[Stored items from a collection]
------------------------------
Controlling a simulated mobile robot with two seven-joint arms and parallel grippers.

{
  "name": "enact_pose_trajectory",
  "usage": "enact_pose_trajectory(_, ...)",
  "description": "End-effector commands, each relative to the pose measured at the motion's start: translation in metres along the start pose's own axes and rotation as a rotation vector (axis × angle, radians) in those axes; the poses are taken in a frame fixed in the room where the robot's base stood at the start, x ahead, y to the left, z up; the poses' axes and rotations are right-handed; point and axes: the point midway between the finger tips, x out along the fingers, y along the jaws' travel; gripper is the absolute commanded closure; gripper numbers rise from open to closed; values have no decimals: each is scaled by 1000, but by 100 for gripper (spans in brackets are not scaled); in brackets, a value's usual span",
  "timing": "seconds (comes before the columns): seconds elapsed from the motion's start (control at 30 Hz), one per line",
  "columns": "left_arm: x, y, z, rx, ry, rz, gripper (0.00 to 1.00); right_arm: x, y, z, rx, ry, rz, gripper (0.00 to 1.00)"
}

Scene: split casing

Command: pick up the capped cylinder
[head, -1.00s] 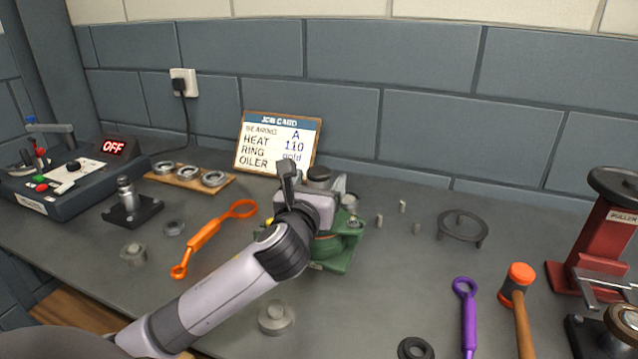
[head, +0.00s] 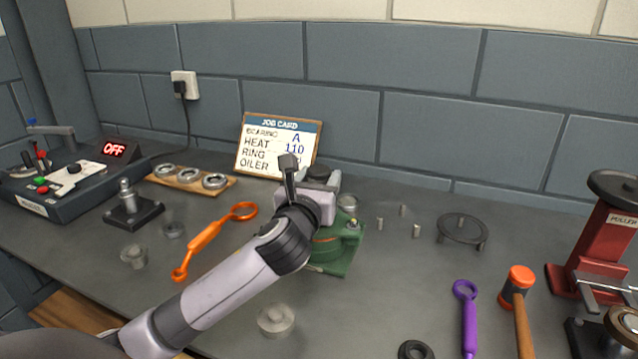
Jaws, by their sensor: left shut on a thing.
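My left gripper (head: 312,178) reaches in over the green casing (head: 338,256) in the middle of the bench. It is shut on a thing with a dark round top, which I take to be the capped cylinder (head: 318,171). Only its dark cap shows between the fingers; my wrist and gripper hide its lower part. I cannot tell whether it is clear of the casing. My right gripper is not in view.
The job card (head: 277,146) stands close behind the gripper. An orange wrench (head: 208,240) lies left of the casing. Several small pins and a dark ring stand (head: 462,229) are to its right. A grey stepped part (head: 276,320) sits in front.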

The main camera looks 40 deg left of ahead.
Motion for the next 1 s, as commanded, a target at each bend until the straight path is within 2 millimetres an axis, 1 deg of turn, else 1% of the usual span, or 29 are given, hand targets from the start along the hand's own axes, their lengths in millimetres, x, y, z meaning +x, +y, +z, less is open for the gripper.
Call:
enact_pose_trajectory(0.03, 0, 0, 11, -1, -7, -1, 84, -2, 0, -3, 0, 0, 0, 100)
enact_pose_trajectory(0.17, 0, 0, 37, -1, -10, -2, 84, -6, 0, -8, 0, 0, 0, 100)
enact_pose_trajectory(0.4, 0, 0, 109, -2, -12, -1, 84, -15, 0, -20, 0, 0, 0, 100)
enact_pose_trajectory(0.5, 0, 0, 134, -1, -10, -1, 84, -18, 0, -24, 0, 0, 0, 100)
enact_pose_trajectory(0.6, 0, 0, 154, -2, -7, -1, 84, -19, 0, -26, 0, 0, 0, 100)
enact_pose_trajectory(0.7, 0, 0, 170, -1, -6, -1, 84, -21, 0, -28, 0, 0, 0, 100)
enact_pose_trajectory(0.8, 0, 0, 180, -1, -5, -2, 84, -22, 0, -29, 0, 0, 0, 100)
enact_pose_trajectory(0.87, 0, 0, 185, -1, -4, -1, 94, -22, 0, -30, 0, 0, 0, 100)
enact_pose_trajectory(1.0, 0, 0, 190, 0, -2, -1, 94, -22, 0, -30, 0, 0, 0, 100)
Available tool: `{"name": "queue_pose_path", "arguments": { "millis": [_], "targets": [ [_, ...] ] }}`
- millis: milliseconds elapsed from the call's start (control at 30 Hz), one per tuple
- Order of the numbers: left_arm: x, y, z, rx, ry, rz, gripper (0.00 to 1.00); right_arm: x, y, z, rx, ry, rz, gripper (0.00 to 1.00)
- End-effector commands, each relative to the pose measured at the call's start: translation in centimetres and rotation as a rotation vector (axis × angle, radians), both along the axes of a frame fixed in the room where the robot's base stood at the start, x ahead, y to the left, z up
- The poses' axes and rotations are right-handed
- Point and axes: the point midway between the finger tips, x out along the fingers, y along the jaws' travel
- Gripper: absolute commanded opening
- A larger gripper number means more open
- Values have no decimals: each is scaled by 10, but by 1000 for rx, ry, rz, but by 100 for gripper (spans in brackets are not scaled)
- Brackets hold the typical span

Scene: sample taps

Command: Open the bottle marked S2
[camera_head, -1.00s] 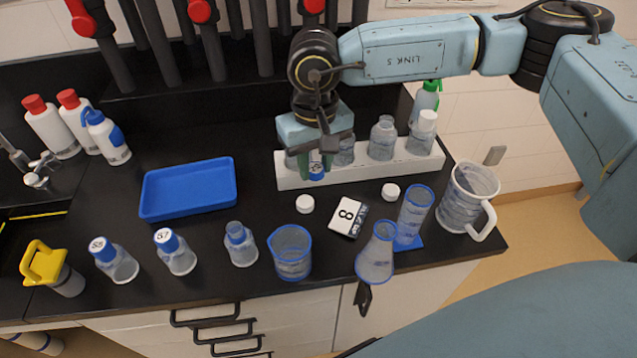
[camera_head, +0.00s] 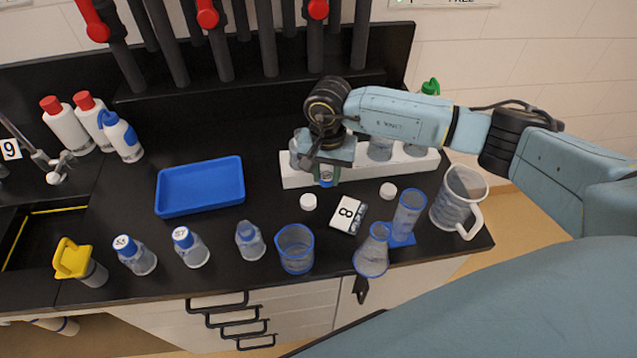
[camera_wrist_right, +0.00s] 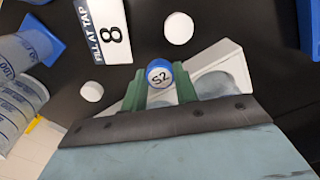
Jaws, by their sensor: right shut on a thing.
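The S2 bottle shows its blue cap with the S2 label (camera_wrist_right: 160,75) in the right wrist view. My right gripper (camera_wrist_right: 157,88) has a green finger on each side of this cap and is shut on it. In the head view my right gripper (camera_head: 327,176) points down at the left part of the white rack (camera_head: 412,170), with the blue cap (camera_head: 326,183) just showing under it. The bottle's body is hidden by the gripper, so I cannot tell whether cap and bottle are apart. My left gripper is not in view.
Two loose white caps (camera_head: 308,201) (camera_head: 388,190) and a card marked 8 (camera_head: 347,214) lie before the rack. A beaker (camera_head: 295,250), flask (camera_head: 371,255), cylinder (camera_head: 408,215) and jug (camera_head: 458,200) stand nearby. A blue tray (camera_head: 200,187) is left; the counter between is clear.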

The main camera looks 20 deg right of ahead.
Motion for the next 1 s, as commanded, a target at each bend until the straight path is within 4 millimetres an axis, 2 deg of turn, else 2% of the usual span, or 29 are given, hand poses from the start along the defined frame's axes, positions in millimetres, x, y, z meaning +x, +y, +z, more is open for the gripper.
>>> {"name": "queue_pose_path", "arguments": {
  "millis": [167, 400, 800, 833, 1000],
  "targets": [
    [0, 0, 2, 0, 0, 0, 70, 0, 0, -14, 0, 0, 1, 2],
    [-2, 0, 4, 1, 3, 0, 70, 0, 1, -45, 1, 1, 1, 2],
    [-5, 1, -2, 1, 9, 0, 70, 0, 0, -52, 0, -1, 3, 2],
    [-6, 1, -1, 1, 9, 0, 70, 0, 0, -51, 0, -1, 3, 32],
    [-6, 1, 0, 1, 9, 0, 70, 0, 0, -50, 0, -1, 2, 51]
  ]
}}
------------------------------
> **THE PROBLEM**: Reproduce the material word for word. Any pictures should be left out of the copy.

> **ANSWER IN FULL**:
Controlling a simulated mobile robot with two seven-joint arms and parallel grippers.

{
  "name": "enact_pose_trajectory",
  "usage": "enact_pose_trajectory(_, ...)",
  "description": "End-effector commands, each relative to the pose measured at the motion's start: translation in metres along the start pose's own axes and rotation as a rotation vector (axis × angle, radians) in those axes; the poses are taken in a frame fixed in the room where the robot's base stood at the start, x ahead, y to the left, z up; the poses' axes and rotations are right-handed; point and axes: the point midway between the finger tips, x out along the fingers, y along the jaws' travel; gripper is the absolute commanded closure; gripper numbers rise from open to closed; values have no decimals: each is scaled by 1000, but by 100 for gripper (spans in brackets are not scaled); in brackets, a value's usual span",
  "timing": "seconds (comes before the columns): seconds elapsed from the motion's start (control at 30 Hz), one per line",
  "columns": "left_arm: x, y, z, rx, ry, rz, gripper (0.00 to 1.00); right_arm: x, y, z, rx, ry, rz, gripper (0.00 to 1.00)"
}

Scene: split casing

Command: pick up the capped cylinder
[head, -1.00s] 
[head, +0.00s] 
Jaws, by their sensor: left shut on a thing.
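My left gripper (head: 312,178) reaches in over the green casing (head: 338,256) in the middle of the bench. It is shut on a thing with a dark round top, which I take to be the capped cylinder (head: 318,171). Only its dark cap shows between the fingers; my wrist and gripper hide its lower part. I cannot tell whether it is clear of the casing. My right gripper is not in view.
The job card (head: 277,146) stands close behind the gripper. An orange wrench (head: 208,240) lies left of the casing. Several small pins and a dark ring stand (head: 462,229) are to its right. A grey stepped part (head: 276,320) sits in front.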

The main camera looks 40 deg left of ahead.
Motion for the next 1 s, as commanded, a target at each bend until the straight path is within 2 millimetres an axis, 1 deg of turn, else 1% of the usual span, or 29 are given, hand targets from the start along the hand's own axes, their lengths in millimetres, x, y, z meaning +x, +y, +z, less is open for the gripper.
Call:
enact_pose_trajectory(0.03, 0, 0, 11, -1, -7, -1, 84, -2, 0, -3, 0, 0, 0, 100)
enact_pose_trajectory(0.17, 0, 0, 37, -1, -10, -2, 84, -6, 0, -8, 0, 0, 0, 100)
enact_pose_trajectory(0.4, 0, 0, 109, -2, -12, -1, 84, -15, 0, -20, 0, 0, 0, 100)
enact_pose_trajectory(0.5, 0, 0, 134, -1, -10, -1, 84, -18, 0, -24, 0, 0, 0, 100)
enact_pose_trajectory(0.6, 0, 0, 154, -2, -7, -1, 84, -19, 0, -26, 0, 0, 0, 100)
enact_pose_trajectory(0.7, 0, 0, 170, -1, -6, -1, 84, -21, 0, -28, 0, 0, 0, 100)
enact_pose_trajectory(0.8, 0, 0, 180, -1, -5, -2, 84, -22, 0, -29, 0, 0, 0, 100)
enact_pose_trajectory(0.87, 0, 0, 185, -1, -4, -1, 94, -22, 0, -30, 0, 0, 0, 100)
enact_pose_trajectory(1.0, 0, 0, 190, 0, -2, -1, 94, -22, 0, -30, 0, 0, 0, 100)
Available tool: `{"name": "queue_pose_path", "arguments": { "millis": [_], "targets": [ [_, ...] ] }}`
- millis: milliseconds elapsed from the call's start (control at 30 Hz), one per tuple
- Order of the numbers: left_arm: x, y, z, rx, ry, rz, gripper (0.00 to 1.00); right_arm: x, y, z, rx, ry, rz, gripper (0.00 to 1.00)
- End-effector commands, each relative to the pose measured at the call's start: translation in centimetres and rotation as a rotation vector (axis × angle, radians), both along the axes of a frame fixed in the room where the robot's base stood at the start, x ahead, y to the left, z up
- The poses' axes and rotations are right-handed
- Point and axes: the point midway between the finger tips, x out along the fingers, y along the jaws' travel
- Gripper: absolute commanded opening
- A larger gripper number means more open
- Values have no decimals: each is scaled by 10, but by 1000 for rx, ry, rz, but by 100 for gripper (spans in brackets are not scaled)
- Brackets hold the typical span

Scene: sample taps

Command: Open the bottle marked S2
[camera_head, -1.00s] 
[camera_head, +0.00s] 
[camera_wrist_right, +0.00s] 
Jaws, by their sensor: right shut on a thing.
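The S2 bottle shows its blue cap with the S2 label (camera_wrist_right: 160,75) in the right wrist view. My right gripper (camera_wrist_right: 157,88) has a green finger on each side of this cap and is shut on it. In the head view my right gripper (camera_head: 327,176) points down at the left part of the white rack (camera_head: 412,170), with the blue cap (camera_head: 326,183) just showing under it. The bottle's body is hidden by the gripper, so I cannot tell whether cap and bottle are apart. My left gripper is not in view.
Two loose white caps (camera_head: 308,201) (camera_head: 388,190) and a card marked 8 (camera_head: 347,214) lie before the rack. A beaker (camera_head: 295,250), flask (camera_head: 371,255), cylinder (camera_head: 408,215) and jug (camera_head: 458,200) stand nearby. A blue tray (camera_head: 200,187) is left; the counter between is clear.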

The main camera looks 20 deg right of ahead.
Motion for the next 1 s, as commanded, a target at each bend until the straight path is within 4 millimetres an axis, 2 deg of turn, else 2% of the usual span, or 29 are given, hand poses from the start along the defined frame's axes, positions in millimetres, x, y, z meaning +x, +y, +z, more is open for the gripper.
>>> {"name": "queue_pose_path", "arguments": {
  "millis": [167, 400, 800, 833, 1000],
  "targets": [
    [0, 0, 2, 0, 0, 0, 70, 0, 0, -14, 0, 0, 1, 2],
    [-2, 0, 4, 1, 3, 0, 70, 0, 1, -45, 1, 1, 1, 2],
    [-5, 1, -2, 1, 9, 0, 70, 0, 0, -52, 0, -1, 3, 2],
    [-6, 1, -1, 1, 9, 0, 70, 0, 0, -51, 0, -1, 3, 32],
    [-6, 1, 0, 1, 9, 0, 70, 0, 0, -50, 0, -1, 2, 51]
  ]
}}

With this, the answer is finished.